Onde estão os que acreditam que ler Machado de Assis importa mais que a cor de quem o lê? Os que defendem o cânone ocidental não como opressão, mas como conquista civilizatória? Esses não foram convidados. Não porque não existam, mas porque a “diversidade” tem seus limites, e eles terminam exatamente onde começa o pensamento dissidente.
O que sempre foi o encontro solitário entre leitor e obra, experiência individual e transformadora, se tornou doutrinação coletiva. Não se trata mais de formar leitores capazes de pensar por conta própria, e sim de formar militantes que saibam recitar o catecismo correto, que escolham os livros certos, que interpretem as obras pela lente progressista.

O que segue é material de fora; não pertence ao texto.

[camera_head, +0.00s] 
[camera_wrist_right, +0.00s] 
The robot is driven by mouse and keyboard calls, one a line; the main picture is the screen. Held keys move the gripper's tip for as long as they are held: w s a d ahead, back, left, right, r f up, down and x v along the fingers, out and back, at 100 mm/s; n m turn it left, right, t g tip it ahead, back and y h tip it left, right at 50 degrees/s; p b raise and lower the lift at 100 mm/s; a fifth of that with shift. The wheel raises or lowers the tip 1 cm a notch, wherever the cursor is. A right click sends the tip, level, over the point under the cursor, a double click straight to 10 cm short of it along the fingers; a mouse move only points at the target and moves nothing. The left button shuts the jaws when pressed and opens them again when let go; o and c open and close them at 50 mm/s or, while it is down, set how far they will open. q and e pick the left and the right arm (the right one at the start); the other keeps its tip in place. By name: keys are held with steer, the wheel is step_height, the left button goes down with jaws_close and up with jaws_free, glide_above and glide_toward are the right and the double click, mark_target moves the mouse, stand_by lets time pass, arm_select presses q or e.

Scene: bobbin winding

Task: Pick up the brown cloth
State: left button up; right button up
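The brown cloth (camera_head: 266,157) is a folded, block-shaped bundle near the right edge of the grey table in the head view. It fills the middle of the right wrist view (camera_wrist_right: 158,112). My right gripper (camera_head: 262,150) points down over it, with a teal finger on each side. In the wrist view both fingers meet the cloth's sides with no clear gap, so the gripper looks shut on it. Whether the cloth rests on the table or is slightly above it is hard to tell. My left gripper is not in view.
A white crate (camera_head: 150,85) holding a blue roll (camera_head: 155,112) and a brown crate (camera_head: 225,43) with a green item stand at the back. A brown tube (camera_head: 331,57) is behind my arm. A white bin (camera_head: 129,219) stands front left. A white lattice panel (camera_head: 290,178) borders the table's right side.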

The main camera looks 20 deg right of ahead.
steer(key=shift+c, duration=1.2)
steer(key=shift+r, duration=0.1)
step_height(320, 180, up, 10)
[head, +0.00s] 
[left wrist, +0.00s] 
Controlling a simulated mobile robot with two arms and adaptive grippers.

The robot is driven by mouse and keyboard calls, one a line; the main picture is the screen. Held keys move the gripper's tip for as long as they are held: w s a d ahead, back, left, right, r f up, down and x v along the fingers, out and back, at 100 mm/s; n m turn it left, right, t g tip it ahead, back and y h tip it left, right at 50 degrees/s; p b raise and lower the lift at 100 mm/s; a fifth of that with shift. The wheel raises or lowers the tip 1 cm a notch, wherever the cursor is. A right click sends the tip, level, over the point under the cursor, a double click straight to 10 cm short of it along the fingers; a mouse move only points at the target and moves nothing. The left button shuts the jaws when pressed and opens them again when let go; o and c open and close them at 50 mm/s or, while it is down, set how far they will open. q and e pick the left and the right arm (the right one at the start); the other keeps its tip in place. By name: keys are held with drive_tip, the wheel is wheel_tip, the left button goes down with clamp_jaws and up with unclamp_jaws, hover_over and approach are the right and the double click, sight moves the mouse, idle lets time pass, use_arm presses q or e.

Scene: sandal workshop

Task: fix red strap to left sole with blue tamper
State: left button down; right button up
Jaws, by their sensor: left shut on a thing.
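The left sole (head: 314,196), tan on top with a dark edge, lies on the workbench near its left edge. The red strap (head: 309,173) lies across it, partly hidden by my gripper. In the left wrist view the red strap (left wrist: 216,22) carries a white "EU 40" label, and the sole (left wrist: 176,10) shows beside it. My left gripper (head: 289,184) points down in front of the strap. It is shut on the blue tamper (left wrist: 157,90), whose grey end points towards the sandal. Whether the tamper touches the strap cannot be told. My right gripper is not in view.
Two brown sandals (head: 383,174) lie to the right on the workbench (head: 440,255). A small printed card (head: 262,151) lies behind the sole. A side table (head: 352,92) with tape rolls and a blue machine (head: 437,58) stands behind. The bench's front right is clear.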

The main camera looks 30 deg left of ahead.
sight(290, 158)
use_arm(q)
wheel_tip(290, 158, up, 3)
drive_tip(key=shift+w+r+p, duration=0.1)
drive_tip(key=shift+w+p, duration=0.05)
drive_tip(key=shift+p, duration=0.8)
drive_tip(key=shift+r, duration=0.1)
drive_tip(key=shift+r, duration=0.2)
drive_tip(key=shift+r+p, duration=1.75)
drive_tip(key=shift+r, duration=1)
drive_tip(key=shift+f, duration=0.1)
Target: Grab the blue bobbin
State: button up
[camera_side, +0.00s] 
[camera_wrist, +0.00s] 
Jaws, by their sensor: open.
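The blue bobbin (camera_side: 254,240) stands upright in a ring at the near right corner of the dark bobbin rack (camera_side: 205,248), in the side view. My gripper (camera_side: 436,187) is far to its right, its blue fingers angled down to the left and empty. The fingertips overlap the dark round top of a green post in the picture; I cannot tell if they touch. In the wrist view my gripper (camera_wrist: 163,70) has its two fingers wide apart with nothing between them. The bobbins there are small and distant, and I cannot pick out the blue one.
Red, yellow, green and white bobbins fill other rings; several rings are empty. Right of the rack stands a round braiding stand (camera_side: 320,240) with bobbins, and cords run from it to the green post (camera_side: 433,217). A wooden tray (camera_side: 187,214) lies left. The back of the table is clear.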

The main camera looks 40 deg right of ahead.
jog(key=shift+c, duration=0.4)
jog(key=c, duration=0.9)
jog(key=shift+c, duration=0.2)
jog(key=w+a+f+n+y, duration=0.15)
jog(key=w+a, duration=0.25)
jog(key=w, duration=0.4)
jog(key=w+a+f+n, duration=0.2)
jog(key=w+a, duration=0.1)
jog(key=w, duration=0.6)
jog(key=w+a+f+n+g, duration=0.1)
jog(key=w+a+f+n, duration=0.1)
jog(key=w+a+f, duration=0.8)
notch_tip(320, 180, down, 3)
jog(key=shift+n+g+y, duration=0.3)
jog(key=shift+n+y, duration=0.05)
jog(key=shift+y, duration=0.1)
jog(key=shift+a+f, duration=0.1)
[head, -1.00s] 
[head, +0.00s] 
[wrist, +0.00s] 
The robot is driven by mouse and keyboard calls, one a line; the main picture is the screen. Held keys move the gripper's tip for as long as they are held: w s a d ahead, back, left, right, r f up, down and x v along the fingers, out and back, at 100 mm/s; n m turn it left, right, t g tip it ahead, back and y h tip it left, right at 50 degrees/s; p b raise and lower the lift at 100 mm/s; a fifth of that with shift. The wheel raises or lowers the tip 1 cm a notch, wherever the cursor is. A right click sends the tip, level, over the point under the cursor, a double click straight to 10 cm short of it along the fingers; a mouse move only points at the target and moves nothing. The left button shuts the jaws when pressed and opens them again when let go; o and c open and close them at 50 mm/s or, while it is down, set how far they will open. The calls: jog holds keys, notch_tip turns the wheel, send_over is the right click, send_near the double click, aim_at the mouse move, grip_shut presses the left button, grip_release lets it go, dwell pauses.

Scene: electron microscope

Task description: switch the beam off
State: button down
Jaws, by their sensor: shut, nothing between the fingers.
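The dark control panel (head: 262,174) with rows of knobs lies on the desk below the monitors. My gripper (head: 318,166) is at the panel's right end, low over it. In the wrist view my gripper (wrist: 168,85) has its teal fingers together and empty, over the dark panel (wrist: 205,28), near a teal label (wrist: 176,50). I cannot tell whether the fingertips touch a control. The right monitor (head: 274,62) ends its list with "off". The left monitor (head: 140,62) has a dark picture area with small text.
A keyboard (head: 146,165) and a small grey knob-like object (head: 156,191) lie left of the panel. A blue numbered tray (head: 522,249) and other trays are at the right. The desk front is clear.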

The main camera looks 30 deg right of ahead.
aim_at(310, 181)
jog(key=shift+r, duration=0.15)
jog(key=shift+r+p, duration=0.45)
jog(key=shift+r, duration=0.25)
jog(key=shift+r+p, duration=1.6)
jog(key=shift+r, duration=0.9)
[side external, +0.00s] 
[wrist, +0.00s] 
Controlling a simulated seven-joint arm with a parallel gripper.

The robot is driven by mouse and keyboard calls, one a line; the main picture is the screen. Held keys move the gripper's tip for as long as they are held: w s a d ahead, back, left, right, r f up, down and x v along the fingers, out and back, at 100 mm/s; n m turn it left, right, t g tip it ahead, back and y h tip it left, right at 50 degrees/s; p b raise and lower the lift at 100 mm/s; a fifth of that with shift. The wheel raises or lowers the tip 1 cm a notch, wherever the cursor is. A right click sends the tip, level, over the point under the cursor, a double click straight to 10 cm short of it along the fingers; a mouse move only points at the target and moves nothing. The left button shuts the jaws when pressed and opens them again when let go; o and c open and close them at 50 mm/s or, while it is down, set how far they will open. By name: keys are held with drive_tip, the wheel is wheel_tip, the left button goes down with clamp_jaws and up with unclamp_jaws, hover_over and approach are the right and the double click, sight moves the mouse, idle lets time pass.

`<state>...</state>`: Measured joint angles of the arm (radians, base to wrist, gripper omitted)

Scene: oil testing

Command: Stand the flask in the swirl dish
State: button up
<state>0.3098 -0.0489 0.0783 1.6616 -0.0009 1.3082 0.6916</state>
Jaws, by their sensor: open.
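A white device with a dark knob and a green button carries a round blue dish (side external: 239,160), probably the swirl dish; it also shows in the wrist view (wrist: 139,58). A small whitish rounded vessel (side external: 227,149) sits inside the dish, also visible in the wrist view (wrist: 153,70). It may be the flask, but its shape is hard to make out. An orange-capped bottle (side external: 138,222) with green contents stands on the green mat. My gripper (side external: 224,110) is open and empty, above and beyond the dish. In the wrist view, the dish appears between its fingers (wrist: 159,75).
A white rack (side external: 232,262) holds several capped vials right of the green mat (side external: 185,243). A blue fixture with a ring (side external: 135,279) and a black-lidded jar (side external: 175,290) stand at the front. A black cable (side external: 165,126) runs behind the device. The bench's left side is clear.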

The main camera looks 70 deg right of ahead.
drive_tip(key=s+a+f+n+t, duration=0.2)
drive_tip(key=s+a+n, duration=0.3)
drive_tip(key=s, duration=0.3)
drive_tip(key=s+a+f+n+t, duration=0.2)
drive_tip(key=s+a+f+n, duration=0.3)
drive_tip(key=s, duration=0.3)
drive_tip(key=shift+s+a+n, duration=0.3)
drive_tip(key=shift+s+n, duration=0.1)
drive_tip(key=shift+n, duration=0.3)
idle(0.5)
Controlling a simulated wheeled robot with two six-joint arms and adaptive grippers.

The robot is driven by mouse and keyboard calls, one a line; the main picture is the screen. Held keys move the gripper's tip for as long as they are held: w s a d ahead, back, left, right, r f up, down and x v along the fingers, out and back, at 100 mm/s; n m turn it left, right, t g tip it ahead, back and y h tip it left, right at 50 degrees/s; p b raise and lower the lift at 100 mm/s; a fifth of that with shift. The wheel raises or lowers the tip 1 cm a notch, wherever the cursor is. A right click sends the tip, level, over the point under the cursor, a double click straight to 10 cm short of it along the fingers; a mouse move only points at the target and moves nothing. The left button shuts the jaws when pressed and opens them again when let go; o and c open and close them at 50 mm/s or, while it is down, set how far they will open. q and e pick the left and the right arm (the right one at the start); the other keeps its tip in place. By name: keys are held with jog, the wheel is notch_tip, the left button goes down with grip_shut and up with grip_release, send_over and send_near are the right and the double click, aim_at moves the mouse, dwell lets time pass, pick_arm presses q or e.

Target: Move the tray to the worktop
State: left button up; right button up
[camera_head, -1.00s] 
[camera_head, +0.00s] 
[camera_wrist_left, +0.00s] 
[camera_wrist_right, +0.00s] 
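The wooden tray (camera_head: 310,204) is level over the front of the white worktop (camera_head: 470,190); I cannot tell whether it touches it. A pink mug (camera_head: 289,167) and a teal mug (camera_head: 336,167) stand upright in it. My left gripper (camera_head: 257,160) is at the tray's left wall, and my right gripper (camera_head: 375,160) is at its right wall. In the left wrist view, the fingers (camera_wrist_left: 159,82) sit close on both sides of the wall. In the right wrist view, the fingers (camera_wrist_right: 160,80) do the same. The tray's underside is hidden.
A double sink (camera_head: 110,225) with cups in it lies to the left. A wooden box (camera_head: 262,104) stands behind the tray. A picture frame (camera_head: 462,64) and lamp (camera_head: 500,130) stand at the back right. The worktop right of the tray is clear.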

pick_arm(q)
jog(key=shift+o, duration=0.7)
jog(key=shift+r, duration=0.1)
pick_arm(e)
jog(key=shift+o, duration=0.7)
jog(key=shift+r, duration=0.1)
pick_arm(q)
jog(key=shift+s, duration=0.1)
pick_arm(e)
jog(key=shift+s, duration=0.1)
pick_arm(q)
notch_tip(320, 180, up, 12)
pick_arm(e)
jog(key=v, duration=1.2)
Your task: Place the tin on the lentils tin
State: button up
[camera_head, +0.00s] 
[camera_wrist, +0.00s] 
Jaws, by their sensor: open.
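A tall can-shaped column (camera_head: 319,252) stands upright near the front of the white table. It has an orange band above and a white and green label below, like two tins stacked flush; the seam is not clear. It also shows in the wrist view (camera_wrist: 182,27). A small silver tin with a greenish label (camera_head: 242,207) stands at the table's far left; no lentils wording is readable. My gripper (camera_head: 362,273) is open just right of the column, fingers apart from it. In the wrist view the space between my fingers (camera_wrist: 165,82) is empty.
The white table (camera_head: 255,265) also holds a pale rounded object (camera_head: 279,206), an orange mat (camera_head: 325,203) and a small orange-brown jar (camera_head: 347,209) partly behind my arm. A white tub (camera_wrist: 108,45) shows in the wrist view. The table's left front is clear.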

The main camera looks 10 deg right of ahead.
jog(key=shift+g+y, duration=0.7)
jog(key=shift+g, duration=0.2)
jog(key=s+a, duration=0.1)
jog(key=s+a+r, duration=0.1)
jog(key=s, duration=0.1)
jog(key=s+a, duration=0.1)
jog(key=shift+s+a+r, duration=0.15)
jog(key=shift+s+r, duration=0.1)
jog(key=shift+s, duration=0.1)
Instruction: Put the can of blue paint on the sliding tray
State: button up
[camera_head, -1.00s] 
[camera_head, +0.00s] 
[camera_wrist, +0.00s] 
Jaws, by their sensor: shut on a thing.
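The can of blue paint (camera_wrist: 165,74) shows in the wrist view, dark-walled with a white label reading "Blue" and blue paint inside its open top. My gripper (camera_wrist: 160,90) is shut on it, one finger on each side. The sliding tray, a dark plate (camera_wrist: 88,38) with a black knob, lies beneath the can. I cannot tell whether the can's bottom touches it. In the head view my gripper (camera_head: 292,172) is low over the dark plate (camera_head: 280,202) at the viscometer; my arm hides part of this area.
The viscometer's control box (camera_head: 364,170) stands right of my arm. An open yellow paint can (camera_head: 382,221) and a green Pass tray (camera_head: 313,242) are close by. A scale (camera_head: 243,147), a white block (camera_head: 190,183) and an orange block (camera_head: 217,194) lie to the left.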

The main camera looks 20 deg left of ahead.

Sob o manto da democratização, promove-se a mais sofisticada forma de censura: aquela que não proíbe nem queima livros, mas define quais merecem ser lidos. Um país que não lê está condenado à menoridade intelectual, à manipulação, ao populismo de qualquer matiz. Mas o objetivo foi instrumentalizado com o domínio da identidade sobre a obra, do coletivo sobre indivíduo, da mensagem militante sobre a forma.
Uma sociedade verdadeiramente leitora não é aquela que sabe de cor e salteado o índice temático imposto por burocratas culturais. Não é aquela que repete slogans ou celebra apenas autores previamente aprovados pelo comitê de virtudes. É aquela que tem liberdade e coragem de ler, de discordar, de questionar. De escrever a própria história sem pedir permissão a comissariado nenhum.
Mas isso, claro, não está na pauta do evento. E nem vai estar. Porque uma população que lê de verdade, que pensa, que se indigna, não serve aos propósitos de quem quer usar a cultura como palanque.
Até lá, a necessidade da “Capital Mundial do Livro” vai continuar sendo de novos leitores. E não de militantes.